» STATED GOAL
Repeat the data below exactly, dropping any pictures it holds.

» DATASET EXCERPT
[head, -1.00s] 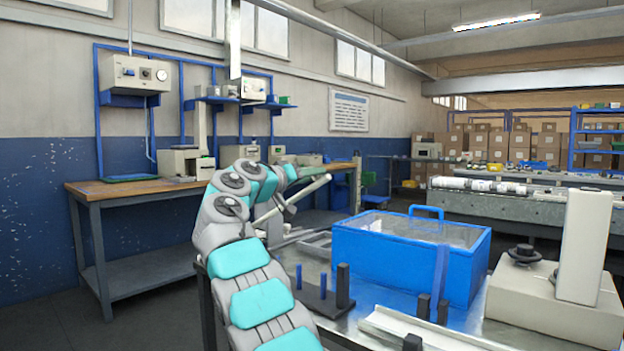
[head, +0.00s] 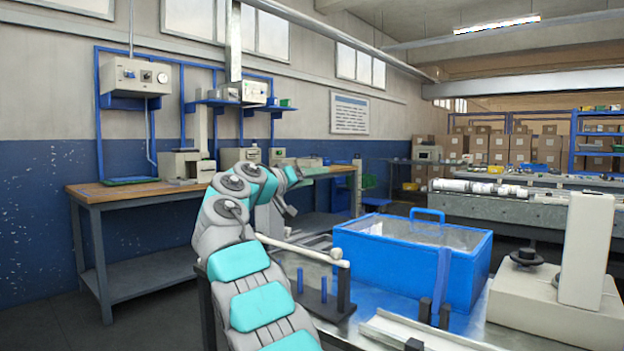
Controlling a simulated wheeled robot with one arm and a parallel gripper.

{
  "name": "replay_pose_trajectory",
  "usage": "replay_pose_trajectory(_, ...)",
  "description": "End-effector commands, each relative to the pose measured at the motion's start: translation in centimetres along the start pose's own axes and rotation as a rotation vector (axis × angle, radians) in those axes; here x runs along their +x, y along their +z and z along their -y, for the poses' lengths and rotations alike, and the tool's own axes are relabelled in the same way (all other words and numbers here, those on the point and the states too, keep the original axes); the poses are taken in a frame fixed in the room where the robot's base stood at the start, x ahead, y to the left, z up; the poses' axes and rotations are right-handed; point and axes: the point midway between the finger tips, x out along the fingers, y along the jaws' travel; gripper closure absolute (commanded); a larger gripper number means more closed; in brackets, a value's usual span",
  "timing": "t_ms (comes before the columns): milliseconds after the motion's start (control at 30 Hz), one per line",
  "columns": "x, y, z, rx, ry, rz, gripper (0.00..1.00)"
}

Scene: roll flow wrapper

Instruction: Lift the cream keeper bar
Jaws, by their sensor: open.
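The cream keeper bar (head: 300,247) is a thin pale rod with a rounded knob at its right end. It slopes slightly down to the right, and its knob end is at the top of a black post (head: 344,288). Its left end is hidden behind my arm. My gripper (head: 290,210) is small in the view, above and behind the bar, and appears apart from it. It is open, with nothing visible in it; its fingers are hard to make out.
A blue bin (head: 405,262) with a clear top and handle stands right of the bar. Blue pegs (head: 323,290) stand under the bar on a dark base. A cream machine with an upright column (head: 586,250) is at the right. A wooden-topped bench (head: 130,195) stands at the left.

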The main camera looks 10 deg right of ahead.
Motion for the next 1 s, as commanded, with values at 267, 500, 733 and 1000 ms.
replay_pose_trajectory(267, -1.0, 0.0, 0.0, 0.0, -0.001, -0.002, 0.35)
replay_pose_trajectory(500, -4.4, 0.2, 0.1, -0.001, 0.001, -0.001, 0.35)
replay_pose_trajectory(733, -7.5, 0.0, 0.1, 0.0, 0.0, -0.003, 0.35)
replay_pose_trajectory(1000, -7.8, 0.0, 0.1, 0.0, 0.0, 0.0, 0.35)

» RESPONSE BELOW
[head, -1.00s] 
[head, +0.00s] 
Controlling a simulated wheeled robot with one arm and a parallel gripper.

{
  "name": "replay_pose_trajectory",
  "usage": "replay_pose_trajectory(_, ...)",
  "description": "End-effector commands, each relative to the pose measured at the motion's start: translation in centimetres along the start pose's own axes and rotation as a rotation vector (axis × angle, radians) in those axes; here x runs along their +x, y along their +z and z along their -y, for the poses' lengths and rotations alike, and the tool's own axes are relabelled in the same way (all other words and numbers here, those on the point and the states too, keep the original axes); the poses are taken in a frame fixed in the room where the robot's base stood at the start, x ahead, y to the left, z up; the poses' axes and rotations are right-handed; point and axes: the point midway between the finger tips, x out along the fingers, y along the jaws' travel; gripper closure absolute (commanded); a larger gripper number means more closed; in brackets, a value's usual span",
  "timing": "t_ms (comes before the columns): milliseconds after the motion's start (control at 30 Hz), one per line",
  "columns": "x, y, z, rx, ry, rz, gripper (0.00..1.00)"
}

Scene: roll flow wrapper

Instruction: Lift the cream keeper bar
Jaws, by their sensor: open.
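The cream keeper bar (head: 300,247) is a thin pale rod with a rounded knob at its right end. It slopes slightly down to the right, and its knob end is at the top of a black post (head: 344,288). Its left end is hidden behind my arm. My gripper (head: 290,210) is small in the view, above and behind the bar, and appears apart from it. It is open, with nothing visible in it; its fingers are hard to make out.
A blue bin (head: 405,262) with a clear top and handle stands right of the bar. Blue pegs (head: 323,290) stand under the bar on a dark base. A cream machine with an upright column (head: 586,250) is at the right. A wooden-topped bench (head: 130,195) stands at the left.

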The main camera looks 10 deg right of ahead.
Motion for the next 1 s, as commanded, with values at 267, 500, 733 and 1000 ms.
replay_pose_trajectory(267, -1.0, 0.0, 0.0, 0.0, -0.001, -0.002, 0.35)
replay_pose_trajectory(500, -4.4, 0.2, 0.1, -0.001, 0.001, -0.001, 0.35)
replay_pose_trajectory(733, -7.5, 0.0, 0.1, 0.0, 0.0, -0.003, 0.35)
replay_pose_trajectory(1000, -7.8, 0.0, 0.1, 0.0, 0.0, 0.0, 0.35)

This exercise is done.